You are cordially invited to an engaging, upcoming panel entitled" Surveying Our Understanding of Digital Religion" at the upcoming American Academy of Religion meeting in San Francisco.
This event will be held on Saturday, 19 Nov 2011 from 9:00 am-11:30 am, in the Telegraph Hill room at the Intercontinental Hotel. The panel is sponsored by the Media, Religion and Culture group.

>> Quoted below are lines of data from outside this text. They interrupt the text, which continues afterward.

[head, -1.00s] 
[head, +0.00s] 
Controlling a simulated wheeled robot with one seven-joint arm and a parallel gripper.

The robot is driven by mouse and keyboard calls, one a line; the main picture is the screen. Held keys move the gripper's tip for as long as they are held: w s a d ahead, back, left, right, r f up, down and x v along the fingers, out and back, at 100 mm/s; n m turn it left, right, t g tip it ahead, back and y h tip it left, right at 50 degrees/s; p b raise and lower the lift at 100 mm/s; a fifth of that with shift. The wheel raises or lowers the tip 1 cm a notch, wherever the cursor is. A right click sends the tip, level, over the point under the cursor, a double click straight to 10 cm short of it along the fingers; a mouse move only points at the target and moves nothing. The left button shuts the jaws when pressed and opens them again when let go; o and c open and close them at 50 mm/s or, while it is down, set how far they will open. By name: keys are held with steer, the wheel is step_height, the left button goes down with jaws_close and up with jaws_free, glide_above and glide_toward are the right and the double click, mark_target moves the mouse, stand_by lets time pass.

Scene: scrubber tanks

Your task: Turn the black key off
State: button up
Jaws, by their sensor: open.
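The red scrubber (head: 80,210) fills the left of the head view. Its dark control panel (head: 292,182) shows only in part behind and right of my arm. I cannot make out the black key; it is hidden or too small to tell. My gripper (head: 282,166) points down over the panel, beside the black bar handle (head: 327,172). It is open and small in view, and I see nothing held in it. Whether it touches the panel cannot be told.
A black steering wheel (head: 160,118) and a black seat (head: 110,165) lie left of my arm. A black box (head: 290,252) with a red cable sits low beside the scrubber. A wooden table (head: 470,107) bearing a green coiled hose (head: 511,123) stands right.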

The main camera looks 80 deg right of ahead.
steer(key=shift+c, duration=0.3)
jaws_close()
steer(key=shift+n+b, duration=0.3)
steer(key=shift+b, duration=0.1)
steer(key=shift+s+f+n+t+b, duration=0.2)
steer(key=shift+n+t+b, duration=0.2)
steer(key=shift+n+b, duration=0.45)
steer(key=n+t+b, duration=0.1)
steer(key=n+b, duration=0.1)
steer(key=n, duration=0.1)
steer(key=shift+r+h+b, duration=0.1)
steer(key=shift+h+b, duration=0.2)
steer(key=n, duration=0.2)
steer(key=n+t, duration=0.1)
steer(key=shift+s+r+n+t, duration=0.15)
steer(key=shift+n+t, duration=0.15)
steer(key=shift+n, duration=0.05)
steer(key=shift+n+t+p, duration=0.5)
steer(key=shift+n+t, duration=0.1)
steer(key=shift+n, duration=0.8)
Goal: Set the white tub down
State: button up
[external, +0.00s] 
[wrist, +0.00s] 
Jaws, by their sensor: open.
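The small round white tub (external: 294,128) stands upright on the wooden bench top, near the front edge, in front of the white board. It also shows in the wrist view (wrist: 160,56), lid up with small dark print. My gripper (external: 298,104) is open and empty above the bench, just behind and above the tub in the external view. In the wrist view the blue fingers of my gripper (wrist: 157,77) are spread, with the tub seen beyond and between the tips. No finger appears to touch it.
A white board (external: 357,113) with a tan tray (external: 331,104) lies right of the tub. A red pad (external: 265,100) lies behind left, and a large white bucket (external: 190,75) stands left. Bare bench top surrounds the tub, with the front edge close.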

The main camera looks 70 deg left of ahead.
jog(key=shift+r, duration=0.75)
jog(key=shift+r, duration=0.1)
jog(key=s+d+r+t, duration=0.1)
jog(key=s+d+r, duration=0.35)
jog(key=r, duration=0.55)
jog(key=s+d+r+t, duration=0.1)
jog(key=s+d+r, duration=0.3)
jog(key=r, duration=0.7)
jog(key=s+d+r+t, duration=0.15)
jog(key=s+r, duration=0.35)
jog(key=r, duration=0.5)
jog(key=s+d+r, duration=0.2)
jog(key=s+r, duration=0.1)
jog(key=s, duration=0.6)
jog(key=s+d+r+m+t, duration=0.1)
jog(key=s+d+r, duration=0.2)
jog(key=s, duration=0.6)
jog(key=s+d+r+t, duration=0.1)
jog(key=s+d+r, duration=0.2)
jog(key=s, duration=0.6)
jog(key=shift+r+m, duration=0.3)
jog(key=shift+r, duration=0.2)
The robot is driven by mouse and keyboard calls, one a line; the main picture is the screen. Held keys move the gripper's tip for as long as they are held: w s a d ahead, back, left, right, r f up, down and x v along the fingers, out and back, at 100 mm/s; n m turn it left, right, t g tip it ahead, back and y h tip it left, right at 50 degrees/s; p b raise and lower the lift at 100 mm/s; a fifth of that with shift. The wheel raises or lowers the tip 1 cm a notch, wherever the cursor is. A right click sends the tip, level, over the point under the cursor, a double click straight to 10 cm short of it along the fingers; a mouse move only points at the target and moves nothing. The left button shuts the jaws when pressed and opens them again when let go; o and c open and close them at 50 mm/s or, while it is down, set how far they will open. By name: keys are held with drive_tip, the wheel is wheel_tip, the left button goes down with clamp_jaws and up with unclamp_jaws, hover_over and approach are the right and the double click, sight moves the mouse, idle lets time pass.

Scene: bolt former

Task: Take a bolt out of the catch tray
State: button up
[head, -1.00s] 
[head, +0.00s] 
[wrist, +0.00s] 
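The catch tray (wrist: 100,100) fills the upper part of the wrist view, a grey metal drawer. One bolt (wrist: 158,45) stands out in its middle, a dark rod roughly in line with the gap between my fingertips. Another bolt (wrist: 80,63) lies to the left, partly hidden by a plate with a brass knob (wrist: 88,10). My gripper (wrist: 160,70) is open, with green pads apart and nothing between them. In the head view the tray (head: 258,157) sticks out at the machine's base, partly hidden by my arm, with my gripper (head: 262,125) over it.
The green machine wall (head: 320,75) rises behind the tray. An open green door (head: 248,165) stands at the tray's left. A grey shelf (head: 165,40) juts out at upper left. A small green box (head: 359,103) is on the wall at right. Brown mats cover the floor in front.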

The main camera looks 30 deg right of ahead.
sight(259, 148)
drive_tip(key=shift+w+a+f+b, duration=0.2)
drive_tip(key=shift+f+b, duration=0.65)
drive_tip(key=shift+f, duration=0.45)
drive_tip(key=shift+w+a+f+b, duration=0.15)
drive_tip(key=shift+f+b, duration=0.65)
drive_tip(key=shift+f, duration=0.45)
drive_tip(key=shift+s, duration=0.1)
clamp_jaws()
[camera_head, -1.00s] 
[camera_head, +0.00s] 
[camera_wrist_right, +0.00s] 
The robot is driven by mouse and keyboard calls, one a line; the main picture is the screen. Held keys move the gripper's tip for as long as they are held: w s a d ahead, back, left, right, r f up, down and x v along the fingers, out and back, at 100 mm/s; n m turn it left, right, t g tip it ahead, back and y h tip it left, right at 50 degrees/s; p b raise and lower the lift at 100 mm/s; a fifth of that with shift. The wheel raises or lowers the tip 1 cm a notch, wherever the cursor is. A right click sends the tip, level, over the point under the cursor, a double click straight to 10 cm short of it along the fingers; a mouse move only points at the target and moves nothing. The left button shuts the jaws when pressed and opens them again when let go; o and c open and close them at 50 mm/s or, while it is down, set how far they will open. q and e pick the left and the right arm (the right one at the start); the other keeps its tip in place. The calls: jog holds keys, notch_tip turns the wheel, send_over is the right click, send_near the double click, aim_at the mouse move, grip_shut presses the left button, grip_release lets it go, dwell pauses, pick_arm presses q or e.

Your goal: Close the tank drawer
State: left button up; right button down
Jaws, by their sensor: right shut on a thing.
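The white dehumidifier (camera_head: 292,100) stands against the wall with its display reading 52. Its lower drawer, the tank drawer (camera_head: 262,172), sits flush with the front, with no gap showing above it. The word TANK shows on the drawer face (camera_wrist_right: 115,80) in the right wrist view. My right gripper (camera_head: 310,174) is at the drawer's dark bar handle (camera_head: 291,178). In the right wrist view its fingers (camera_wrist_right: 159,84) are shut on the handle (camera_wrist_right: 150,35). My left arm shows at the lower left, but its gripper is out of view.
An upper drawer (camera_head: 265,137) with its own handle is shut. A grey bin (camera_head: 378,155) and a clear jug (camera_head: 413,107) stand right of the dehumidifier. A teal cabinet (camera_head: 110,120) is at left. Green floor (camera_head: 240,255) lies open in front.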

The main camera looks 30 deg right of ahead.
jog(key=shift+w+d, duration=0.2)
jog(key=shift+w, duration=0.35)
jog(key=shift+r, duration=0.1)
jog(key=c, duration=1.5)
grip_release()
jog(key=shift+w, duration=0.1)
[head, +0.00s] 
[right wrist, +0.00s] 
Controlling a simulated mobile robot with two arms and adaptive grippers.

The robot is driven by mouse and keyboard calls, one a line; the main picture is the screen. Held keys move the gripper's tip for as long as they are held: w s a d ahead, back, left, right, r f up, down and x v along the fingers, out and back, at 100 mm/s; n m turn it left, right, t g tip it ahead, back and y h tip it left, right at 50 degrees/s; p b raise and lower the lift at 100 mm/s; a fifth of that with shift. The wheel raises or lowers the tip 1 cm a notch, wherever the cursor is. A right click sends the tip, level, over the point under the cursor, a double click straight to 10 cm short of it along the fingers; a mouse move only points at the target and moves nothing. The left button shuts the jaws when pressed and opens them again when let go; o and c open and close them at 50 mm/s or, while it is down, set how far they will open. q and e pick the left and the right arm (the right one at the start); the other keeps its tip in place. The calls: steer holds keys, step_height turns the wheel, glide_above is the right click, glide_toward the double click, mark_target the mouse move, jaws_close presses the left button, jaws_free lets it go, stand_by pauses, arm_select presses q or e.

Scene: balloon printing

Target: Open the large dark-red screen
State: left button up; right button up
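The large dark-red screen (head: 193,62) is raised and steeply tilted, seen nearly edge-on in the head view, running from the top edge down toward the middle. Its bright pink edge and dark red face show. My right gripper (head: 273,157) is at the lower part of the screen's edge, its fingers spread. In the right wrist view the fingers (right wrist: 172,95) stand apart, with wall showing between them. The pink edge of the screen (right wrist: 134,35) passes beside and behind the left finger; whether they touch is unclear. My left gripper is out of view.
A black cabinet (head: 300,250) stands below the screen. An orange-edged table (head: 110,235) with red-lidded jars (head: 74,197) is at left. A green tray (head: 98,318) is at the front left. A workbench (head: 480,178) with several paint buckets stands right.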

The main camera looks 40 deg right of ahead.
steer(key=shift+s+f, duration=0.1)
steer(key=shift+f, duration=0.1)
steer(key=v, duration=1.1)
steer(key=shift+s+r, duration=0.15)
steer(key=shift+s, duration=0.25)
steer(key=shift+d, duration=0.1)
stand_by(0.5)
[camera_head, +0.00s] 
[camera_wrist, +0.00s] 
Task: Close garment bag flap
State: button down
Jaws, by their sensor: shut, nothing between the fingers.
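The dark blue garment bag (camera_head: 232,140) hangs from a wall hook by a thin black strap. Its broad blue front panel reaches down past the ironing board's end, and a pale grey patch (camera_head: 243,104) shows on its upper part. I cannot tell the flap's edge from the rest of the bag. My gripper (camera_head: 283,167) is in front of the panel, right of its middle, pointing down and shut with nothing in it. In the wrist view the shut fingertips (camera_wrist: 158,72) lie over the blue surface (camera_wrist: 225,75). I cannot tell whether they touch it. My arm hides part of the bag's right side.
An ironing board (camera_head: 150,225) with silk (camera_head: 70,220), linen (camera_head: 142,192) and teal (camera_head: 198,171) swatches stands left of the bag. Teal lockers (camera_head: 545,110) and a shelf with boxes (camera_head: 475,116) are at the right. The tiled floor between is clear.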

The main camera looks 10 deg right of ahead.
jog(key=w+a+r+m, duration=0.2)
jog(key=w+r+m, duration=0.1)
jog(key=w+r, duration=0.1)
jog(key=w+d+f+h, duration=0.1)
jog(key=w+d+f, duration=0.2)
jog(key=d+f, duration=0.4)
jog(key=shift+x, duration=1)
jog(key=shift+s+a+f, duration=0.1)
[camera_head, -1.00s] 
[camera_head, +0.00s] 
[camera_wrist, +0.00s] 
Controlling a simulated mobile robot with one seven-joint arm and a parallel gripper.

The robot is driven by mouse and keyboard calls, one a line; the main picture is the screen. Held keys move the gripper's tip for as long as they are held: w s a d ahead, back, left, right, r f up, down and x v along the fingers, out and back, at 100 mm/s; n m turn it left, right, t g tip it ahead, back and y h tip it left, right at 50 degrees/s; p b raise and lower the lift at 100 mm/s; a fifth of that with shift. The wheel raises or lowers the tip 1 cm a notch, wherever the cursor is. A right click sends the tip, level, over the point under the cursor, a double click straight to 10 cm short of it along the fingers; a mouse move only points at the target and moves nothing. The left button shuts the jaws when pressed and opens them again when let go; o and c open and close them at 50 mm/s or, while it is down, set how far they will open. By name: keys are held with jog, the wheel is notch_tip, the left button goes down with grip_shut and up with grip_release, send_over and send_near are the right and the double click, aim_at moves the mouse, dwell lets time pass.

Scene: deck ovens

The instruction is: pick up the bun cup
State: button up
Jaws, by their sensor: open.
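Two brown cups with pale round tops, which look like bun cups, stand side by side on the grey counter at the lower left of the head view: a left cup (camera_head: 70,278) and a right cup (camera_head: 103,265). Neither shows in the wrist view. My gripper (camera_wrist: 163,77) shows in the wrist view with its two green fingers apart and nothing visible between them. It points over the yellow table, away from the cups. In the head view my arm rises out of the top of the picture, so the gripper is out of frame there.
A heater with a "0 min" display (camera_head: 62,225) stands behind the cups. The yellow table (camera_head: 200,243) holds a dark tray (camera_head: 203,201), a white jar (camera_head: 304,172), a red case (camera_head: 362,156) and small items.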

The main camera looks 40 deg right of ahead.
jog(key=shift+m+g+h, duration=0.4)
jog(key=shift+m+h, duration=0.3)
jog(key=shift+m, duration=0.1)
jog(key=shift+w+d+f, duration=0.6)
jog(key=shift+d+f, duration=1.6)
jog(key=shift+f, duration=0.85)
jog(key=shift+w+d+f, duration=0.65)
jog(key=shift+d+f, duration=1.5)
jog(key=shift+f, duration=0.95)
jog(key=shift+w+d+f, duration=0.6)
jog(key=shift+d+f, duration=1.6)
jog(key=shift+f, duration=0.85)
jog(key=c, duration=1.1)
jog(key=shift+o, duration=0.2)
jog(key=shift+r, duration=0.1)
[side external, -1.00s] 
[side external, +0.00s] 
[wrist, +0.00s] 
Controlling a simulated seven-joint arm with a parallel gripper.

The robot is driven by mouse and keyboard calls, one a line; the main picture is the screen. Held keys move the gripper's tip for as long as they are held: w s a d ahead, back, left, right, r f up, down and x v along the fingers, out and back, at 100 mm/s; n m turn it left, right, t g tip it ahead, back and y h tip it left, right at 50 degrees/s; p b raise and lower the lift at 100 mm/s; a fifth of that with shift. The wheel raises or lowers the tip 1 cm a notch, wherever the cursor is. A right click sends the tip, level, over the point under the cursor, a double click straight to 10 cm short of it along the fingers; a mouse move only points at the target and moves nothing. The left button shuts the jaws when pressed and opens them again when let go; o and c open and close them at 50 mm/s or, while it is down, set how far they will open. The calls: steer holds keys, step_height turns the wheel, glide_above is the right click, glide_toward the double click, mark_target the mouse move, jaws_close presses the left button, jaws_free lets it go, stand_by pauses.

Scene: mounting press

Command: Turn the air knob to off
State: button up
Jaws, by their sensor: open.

This panel will together bring scholars to reflect on how digital and mobile technologies are changing the field of religious studies by altering and enhancing our understanding how people practice and interpret religion within contemporary culture. It will also feature the work of a forthcoming collection of essays, Digital Religion: Understanding Religious Practice in New Media Worlds (Routledge), which explore key issues and questions that arise from religious engagement online. Specifically, panel participants will address how online ritual practice challenge traditional notions of embodiment and spirituality, how the internet informs and challenges traditional notions of religious community/authority, how users construct religious identities in digital environments and how the digital realm is shaping our understanding of the very nature of religion.
Panelists Include:
Christopher Helland, Dalhousie University, talking about ritual online
Mia Lövheim, University of Uppsala, taking about identity online
Heidi A Campbell, Texas A & M University, talking about community online
Gregory Grieve, University of North Carolina, Greensboro, talking about changing understandings of religion online
Stewart Hoover, University of Colorado-Boulder [Respondent]
Please come and join us! And feel free to pass on this information to anyone else you feel who might be interested.